1. Please read and discuss A Streetcar Named Desire with one other
student. Answer the 2 questions about light and sound on the post below.
DISCUSS these points, you do not have to write responses down.
2. Please turn in your homework notes on A Streetcar Named Desire. This is due today.
3. Today, please continue to write your play script. The script draft is due by the end of MONDAY, Jan. 14. Please refer to yesterday's post concerning this project. (see post below)
4. If you need a break from writing your script, please write a poem for extra credit for the Black History Performance.
5. If you need a break from writing your script, please study for your mid-term exam. See material below.

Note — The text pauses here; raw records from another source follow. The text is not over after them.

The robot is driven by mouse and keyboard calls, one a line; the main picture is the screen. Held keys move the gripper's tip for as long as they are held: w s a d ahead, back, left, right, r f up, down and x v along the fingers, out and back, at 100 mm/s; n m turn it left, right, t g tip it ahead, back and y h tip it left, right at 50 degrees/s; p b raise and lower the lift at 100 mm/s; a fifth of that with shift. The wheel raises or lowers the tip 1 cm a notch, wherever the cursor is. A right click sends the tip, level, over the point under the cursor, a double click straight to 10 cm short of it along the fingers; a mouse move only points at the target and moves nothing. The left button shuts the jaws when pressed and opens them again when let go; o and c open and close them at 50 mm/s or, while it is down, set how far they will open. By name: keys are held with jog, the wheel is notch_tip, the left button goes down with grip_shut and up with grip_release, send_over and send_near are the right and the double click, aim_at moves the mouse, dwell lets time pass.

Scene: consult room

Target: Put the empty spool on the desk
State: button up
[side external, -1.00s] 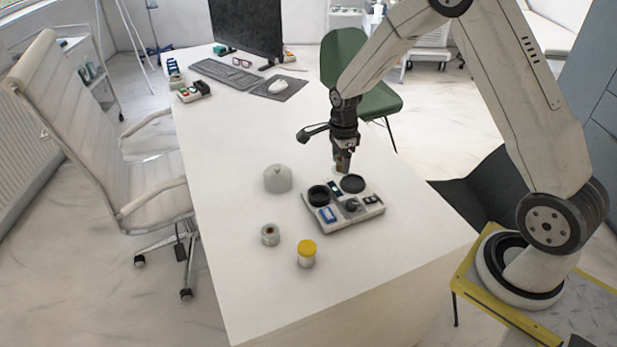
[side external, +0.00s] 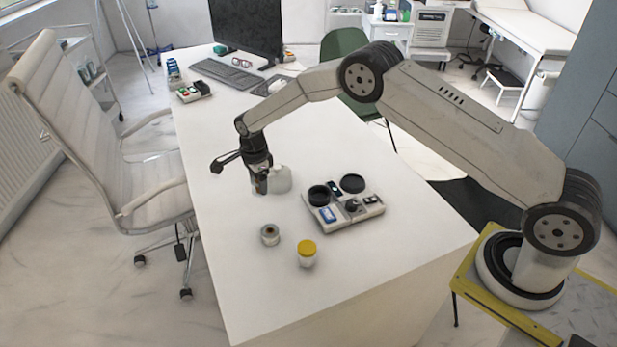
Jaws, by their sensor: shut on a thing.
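My gripper (side external: 261,184) points down over the left part of the white desk (side external: 235,270). It is shut on a small pale thing, which I take to be the empty spool; the fingers mostly hide it, and its shape is hard to make out. The gripper is low, just in front of a grey dome (side external: 282,180) and overlapping it in the view. I cannot tell whether the held thing touches the desk.
A light tray (side external: 345,222) with black round wells and small items lies right of the gripper. A small grey cylinder with a brown centre (side external: 270,235) and a yellow-lidded jar (side external: 307,254) stand nearer the front. The desk's left front is clear.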

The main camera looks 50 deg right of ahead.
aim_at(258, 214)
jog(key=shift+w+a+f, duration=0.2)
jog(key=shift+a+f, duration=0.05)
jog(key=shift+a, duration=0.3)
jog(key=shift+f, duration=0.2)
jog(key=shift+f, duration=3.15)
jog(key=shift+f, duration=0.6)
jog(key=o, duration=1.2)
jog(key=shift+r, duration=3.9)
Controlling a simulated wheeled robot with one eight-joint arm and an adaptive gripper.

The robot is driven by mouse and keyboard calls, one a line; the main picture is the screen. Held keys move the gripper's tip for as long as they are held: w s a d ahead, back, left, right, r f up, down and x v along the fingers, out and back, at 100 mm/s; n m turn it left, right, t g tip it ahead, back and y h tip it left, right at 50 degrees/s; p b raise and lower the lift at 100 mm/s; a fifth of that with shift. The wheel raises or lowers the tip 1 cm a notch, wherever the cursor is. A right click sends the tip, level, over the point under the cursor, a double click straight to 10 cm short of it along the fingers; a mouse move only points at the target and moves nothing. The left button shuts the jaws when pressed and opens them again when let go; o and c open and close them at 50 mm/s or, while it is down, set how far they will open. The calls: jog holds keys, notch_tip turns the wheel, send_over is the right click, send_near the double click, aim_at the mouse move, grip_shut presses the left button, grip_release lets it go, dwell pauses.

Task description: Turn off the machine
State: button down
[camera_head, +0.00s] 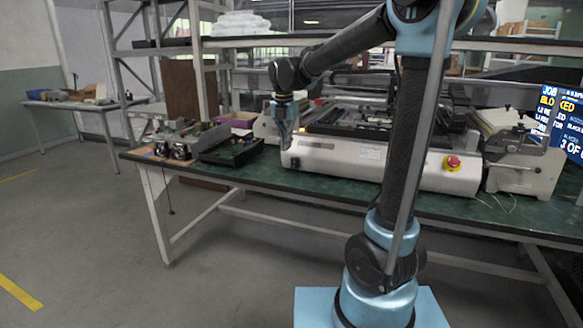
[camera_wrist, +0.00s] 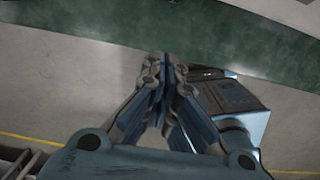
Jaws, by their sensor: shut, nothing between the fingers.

Your mid-term in The Craft of Writing will be held on Wednesday, next week, Jan. 16. This is also the date that your Black History poem draft is due, if you are writing one. Please study for this exam. Look over old tests/quizzes, re-read the blog and handouts on this material.

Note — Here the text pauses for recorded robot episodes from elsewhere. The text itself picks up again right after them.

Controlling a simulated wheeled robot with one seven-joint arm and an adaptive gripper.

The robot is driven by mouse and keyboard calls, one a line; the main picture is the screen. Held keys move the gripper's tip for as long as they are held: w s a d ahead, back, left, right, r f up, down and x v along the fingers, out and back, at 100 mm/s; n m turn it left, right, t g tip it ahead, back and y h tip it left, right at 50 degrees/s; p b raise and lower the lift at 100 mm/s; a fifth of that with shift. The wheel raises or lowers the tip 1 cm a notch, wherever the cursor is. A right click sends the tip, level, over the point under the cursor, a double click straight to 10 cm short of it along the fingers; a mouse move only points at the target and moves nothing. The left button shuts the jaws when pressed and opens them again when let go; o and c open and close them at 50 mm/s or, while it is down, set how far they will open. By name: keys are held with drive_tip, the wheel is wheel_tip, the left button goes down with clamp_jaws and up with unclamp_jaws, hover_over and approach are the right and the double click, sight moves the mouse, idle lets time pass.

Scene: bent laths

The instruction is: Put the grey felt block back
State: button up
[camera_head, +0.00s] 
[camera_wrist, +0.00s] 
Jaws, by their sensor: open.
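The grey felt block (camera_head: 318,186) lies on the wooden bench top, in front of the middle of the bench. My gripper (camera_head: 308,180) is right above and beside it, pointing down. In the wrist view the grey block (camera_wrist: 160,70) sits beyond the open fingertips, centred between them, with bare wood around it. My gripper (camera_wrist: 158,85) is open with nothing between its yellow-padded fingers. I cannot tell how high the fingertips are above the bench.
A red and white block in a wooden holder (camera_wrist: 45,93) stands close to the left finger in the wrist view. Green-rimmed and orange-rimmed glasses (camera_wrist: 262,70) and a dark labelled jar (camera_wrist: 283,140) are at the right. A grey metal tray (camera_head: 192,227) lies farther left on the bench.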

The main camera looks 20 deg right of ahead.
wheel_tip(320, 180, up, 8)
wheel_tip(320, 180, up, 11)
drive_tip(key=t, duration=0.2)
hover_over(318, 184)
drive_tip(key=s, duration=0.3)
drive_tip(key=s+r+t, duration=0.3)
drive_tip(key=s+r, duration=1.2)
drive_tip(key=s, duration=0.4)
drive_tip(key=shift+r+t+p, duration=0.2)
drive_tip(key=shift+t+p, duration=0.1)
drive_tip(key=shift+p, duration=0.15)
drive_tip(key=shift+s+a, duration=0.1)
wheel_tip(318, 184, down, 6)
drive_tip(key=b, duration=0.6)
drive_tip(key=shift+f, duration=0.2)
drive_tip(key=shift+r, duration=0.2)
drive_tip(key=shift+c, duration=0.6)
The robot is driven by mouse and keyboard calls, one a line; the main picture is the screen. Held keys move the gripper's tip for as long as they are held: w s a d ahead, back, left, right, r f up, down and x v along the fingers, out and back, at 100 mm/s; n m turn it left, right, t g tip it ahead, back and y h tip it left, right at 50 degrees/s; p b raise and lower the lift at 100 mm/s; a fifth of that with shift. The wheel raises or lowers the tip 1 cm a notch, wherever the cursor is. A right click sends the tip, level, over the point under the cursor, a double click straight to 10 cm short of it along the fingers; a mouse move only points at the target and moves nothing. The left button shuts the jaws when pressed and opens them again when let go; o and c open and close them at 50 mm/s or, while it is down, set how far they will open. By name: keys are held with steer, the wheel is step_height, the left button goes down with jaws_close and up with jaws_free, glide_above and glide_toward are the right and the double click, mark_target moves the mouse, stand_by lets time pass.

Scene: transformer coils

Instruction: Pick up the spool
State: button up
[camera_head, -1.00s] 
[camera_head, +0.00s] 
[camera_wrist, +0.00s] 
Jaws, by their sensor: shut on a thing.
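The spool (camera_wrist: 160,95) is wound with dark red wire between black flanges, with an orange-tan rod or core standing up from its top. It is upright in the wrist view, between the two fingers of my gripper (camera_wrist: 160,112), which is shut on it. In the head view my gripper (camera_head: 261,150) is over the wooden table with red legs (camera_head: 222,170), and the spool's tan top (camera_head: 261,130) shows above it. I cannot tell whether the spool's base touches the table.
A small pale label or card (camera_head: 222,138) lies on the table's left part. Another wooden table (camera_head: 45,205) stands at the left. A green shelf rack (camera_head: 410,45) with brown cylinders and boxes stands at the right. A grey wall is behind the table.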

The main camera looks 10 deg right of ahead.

The exam will cover the following material:
The complete writing process, techniques to avoid writers
block, theme, the four common themes in literature, techniques and tips about writing poetry, fiction, and plays.

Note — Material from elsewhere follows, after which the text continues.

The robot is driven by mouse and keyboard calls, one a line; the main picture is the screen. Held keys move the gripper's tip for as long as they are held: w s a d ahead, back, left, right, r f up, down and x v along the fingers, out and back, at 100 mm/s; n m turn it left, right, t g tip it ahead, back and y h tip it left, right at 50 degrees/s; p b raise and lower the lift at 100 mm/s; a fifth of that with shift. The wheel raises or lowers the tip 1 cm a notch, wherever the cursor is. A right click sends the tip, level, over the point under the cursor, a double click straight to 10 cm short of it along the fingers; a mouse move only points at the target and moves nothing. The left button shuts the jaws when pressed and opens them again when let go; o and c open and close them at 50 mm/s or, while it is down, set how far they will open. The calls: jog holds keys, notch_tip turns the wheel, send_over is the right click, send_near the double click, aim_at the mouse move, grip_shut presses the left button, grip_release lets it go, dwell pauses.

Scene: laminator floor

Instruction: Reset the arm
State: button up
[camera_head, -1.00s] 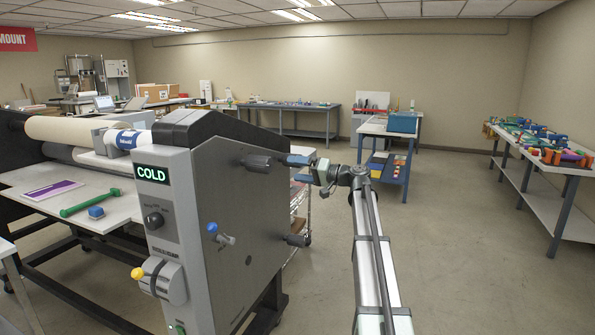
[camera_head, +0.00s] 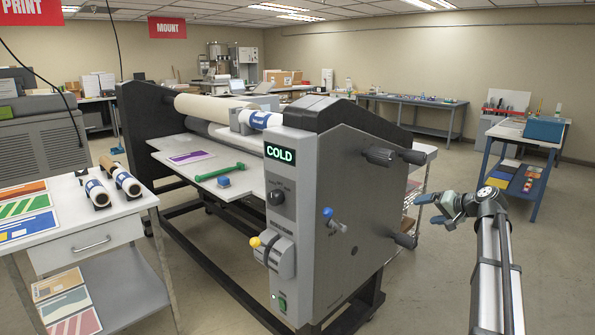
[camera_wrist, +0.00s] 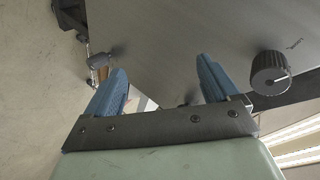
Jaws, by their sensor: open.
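A white table (camera_head: 100,222) with two rolls stands at the left. A blue-legged cart (camera_head: 515,170) with a blue bin stands behind my arm at the right. Floor is open between the laminator and the cart.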

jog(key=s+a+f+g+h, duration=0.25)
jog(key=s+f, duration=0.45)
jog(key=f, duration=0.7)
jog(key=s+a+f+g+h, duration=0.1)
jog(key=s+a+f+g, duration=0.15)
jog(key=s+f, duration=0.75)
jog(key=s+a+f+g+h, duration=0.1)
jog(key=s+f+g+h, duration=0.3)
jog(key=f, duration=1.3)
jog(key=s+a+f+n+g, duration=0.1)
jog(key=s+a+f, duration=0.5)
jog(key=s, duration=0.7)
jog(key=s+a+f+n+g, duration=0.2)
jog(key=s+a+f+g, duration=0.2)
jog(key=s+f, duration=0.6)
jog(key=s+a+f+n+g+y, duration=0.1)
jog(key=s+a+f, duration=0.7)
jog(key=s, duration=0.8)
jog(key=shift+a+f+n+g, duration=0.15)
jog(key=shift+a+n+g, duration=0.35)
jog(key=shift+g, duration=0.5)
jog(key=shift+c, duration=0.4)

Poetry: line breaks, stanza forms, sound devices, diction, tone, voice,
caesura, enjambment, cadence groups, onomatopoeia, assonance,
alliteration, consonance, euphony, cacophony, rhyme, diction, texture,
imagery, figurative language, metaphor, simile, personification,
allusion, symbol, allegory, meter, iamb (iambic), trochee (trochaic),
dactyl (dactylic), anapest (anapestic), spondee (spondaic), couplet,
tercet or triplet, quatrain, sestet, octave, tetrameter, pentameter,
hexameter, Terza Rima, Shakespearean sonnet form, free verse, prose, persona, moral or
message.
Fiction: plot; plot structure: exposition, inciting incident, rising action,
crisis or turning point, climax, denouement or resolution;
conflict; the different types of conflict; linear versus non-linear
plots; setting; setting (artificial or manufactured and natural);
exterior versus interior settings; locale; functions of setting;
regional writers; POV; the different types of point of view;
omniscience; multiple-viewpoint; skeptical POV; objective 3rd person
POV; choosing a point of view; hamartia; round versus flat characters;
characterization; character types; portraying a character; persona;
description (particularly using description to characterize a
character); character key terms; ways to develop a character;
structuring a story and techniques to structure a story (Nov 1 post);
ideas for fiction; genres; reader's expectations of any of the following
genres: science fiction, romance, literary fiction, historical fiction,
mystery/thrillers, fantasy, realistic fiction, etc.; types of readers:
fantacists, realists, pragmatists
Drama: Being a playwright (handout chapter); What Makes a Play (handout chapter); how plays differ from films and novels; the use of conflict in script writing; Alfred Uhry & Driving Miss Daisy; setting: interior/exterior; plot: cause and effect; Peter Shaffer & Amadeus; Mozart; tips about what makes a play effective; Tennessee Williams: The Glass Menagerie; Tennessee Williams: A Streetcar Named Desire; Memory plays & the characteristics of a memory play; synecdoche; expressionism; premise; 10-minute play form; flat/round characters; proper play script format; tips when writing a play script; the unities; how to turn ideas into plays (handout chapter); advice on how to start a play; the magic-if; Elia Kazan, Marlon Brando, Vivien Leigh.